JOB -
Of the lines in this material, how many contain "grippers"? Answer with a single number only.

[START OF SUPPLIED DATA]

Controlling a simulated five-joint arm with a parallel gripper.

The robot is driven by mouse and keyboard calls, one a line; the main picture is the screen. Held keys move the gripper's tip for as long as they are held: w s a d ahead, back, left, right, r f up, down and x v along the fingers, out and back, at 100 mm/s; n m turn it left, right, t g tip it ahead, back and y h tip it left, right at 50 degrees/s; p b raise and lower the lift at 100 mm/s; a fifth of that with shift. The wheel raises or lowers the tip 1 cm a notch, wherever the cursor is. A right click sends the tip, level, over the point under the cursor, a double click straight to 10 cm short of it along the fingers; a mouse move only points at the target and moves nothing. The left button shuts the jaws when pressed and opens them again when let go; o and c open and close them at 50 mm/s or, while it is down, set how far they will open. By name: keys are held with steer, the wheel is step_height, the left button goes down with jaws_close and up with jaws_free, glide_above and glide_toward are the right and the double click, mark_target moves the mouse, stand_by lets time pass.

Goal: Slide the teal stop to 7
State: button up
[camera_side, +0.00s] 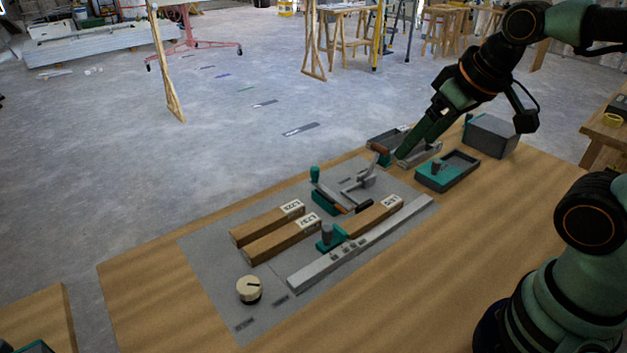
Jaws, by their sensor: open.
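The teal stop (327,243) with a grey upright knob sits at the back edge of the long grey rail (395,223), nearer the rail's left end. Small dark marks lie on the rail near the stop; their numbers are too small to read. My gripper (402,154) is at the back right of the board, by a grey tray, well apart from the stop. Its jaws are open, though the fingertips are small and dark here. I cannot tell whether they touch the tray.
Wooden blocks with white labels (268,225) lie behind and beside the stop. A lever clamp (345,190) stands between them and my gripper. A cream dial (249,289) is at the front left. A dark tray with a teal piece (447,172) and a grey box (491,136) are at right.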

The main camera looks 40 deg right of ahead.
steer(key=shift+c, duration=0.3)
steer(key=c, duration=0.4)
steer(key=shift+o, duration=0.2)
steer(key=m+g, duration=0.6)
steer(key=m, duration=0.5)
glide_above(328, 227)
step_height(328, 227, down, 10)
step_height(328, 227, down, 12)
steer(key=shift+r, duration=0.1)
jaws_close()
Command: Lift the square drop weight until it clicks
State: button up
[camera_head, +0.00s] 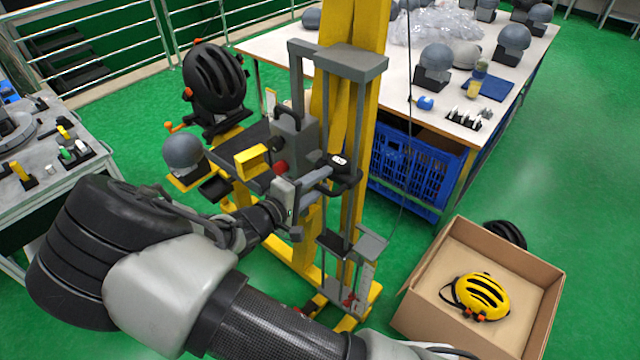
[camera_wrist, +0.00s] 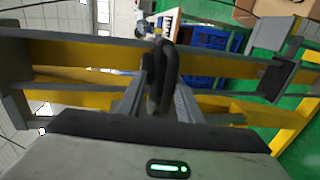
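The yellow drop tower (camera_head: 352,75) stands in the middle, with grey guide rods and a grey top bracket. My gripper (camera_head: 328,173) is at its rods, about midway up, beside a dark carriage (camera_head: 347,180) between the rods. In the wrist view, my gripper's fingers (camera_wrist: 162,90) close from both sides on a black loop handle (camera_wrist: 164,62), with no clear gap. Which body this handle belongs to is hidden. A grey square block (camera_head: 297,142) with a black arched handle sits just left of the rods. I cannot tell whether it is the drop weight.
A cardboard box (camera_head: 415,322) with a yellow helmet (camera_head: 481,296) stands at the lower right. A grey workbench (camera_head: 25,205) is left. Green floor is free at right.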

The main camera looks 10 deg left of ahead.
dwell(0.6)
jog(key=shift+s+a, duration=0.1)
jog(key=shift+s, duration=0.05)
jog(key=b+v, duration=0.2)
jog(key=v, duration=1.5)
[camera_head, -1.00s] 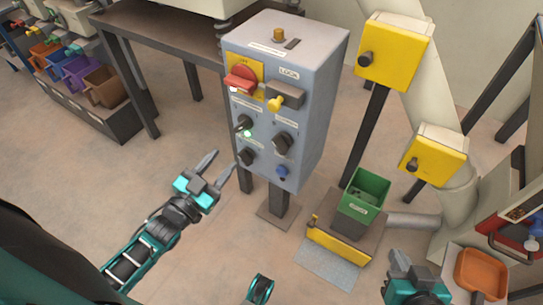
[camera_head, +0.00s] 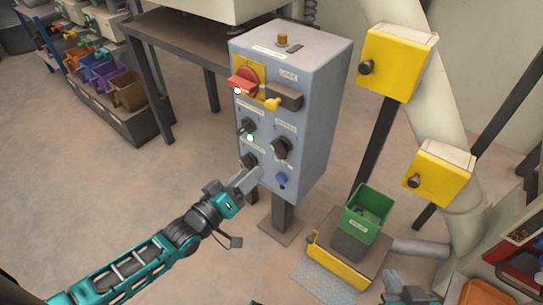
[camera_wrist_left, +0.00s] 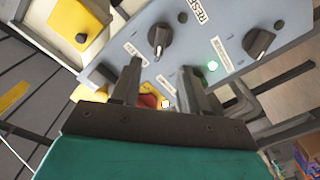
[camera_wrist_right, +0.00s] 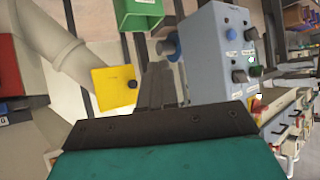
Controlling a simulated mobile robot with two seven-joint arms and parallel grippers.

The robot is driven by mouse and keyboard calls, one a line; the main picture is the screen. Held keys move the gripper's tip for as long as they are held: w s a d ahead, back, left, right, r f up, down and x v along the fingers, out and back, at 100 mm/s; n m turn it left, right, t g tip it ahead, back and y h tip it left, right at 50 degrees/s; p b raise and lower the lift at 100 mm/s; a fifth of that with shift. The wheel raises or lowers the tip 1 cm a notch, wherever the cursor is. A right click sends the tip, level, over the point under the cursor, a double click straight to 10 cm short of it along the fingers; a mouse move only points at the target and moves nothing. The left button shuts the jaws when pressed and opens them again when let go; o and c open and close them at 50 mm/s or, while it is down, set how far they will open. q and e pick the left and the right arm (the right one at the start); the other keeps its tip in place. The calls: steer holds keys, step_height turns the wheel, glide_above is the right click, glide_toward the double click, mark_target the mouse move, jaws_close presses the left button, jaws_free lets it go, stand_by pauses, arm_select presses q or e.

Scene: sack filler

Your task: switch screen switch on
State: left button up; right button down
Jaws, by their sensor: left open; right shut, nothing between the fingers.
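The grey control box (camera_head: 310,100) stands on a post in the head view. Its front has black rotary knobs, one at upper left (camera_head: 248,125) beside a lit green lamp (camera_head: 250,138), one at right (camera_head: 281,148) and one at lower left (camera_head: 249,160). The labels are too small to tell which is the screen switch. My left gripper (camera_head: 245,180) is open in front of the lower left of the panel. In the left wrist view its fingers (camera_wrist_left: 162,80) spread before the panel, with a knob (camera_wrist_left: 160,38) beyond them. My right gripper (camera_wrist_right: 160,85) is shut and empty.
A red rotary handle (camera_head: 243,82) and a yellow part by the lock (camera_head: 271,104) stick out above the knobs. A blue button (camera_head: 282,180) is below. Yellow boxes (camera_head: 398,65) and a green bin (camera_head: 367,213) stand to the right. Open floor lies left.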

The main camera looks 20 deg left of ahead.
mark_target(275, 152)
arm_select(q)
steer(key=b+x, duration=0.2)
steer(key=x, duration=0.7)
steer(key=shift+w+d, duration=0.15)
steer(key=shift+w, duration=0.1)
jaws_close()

[END OF SUPPLIED DATA]
[START OF SUPPLIED DATA]

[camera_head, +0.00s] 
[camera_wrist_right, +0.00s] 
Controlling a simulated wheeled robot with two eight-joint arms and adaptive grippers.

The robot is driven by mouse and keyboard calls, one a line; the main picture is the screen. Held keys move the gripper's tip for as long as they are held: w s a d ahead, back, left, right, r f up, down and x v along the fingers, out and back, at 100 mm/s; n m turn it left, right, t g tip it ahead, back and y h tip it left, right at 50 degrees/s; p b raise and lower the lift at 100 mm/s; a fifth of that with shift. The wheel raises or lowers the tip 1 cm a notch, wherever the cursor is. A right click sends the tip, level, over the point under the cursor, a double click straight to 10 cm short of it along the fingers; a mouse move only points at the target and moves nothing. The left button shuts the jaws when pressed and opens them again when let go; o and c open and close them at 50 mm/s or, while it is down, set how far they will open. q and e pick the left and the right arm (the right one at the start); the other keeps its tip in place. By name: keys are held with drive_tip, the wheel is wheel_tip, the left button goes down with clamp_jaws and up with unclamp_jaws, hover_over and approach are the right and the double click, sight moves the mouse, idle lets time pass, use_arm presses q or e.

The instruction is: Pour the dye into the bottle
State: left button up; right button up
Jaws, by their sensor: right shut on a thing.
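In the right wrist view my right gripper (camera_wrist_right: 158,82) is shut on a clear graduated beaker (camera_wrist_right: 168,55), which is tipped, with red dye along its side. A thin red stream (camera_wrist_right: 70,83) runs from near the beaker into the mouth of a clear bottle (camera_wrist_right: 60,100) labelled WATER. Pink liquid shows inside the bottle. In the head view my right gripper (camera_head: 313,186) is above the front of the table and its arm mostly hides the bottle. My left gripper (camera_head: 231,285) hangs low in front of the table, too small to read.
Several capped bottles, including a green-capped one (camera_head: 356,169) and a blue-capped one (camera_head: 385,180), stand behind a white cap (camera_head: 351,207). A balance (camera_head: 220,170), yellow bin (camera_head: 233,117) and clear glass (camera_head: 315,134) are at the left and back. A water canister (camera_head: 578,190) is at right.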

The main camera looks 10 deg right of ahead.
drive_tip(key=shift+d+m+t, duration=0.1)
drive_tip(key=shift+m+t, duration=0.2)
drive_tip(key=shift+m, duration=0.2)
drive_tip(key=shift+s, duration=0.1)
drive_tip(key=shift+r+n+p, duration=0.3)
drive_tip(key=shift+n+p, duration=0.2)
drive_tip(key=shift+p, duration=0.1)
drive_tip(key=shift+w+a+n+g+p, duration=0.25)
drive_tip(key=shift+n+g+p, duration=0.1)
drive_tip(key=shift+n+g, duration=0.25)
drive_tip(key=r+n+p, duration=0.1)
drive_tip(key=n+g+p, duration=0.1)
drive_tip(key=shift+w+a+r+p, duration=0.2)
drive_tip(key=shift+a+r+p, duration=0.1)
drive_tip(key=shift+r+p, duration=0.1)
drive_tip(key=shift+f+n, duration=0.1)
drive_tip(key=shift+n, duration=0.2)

[END OF SUPPLIED DATA]

EXERCISE RESPONSE -
2